Produce an exact copy of all the data below, dropping every image.
- - - -
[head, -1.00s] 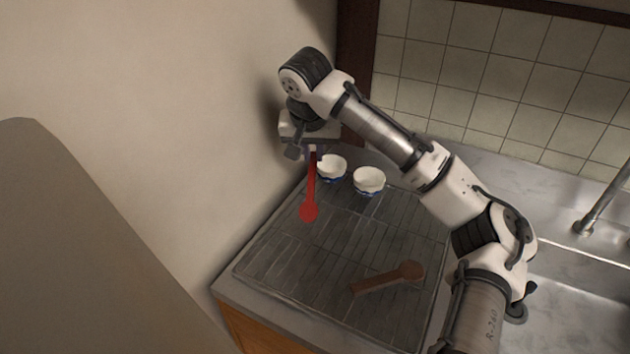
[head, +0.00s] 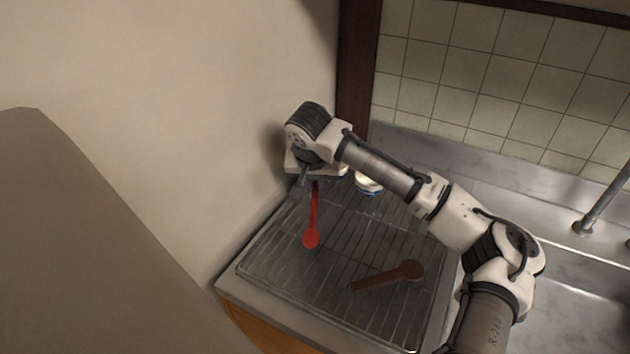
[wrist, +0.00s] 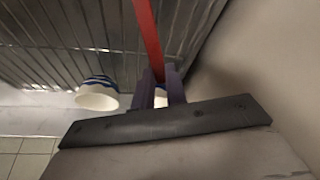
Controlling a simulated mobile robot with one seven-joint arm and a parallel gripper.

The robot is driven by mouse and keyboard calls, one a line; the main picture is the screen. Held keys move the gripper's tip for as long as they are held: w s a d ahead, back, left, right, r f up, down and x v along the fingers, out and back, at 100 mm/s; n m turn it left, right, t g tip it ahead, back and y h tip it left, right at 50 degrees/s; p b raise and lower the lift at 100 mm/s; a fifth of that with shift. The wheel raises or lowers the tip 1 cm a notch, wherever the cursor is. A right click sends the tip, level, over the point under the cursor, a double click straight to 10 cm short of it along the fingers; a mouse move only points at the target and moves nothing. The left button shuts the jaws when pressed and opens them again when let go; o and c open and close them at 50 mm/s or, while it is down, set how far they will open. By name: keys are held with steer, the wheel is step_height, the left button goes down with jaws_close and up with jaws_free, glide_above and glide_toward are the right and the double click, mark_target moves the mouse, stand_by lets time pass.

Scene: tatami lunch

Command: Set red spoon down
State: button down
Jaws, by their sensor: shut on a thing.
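The red spoon (head: 312,232) hangs from my gripper (head: 315,184) over the left part of the wire drying rack (head: 350,315) in the head view. Its bowl end points down and toward the front. In the wrist view my gripper (wrist: 159,88) is shut on the handle of the red spoon (wrist: 147,35), which runs up out of the frame. I cannot tell whether the spoon's bowl touches the rack.
A brown wooden spoon (head: 390,275) lies on the rack at the front right. A white and blue cup (head: 368,185) stands behind my gripper, partly hidden. A wall is close on the left; the rack's middle is clear.

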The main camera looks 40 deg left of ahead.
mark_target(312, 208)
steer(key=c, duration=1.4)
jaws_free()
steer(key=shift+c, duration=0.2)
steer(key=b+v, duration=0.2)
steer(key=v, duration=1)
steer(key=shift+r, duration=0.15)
- - - -
## Written answer
[head, -1.00s] 
[head, +0.00s] 
[wrist, +0.00s] 
Controlling a simulated mobile robot with one seven-joint arm and a parallel gripper.

The robot is driven by mouse and keyboard calls, one a line; the main picture is the screen. Held keys move the gripper's tip for as long as they are held: w s a d ahead, back, left, right, r f up, down and x v along the fingers, out and back, at 100 mm/s; n m turn it left, right, t g tip it ahead, back and y h tip it left, right at 50 degrees/s; p b raise and lower the lift at 100 mm/s; a fifth of that with shift. The wheel raises or lowers the tip 1 cm a notch, wherever the cursor is. A right click sends the tip, level, over the point under the cursor, a double click straight to 10 cm short of it along the fingers; a mouse move only points at the target and moves nothing. The left button shuts the jaws when pressed and opens them again when let go; o and c open and close them at 50 mm/s or, while it is down, set how far they will open. By name: keys are held with steer, the wheel is step_height, the left button goes down with jaws_close and up with jaws_free, glide_above and glide_toward are the right and the double click, mark_target moves the mouse, stand_by lets time pass.

Scene: tatami lunch

Command: Set red spoon down
State: button down
Jaws, by their sensor: shut on a thing.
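The red spoon (head: 312,232) hangs from my gripper (head: 315,184) over the left part of the wire drying rack (head: 350,315) in the head view. Its bowl end points down and toward the front. In the wrist view my gripper (wrist: 159,88) is shut on the handle of the red spoon (wrist: 147,35), which runs up out of the frame. I cannot tell whether the spoon's bowl touches the rack.
A brown wooden spoon (head: 390,275) lies on the rack at the front right. A white and blue cup (head: 368,185) stands behind my gripper, partly hidden. A wall is close on the left; the rack's middle is clear.

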The main camera looks 40 deg left of ahead.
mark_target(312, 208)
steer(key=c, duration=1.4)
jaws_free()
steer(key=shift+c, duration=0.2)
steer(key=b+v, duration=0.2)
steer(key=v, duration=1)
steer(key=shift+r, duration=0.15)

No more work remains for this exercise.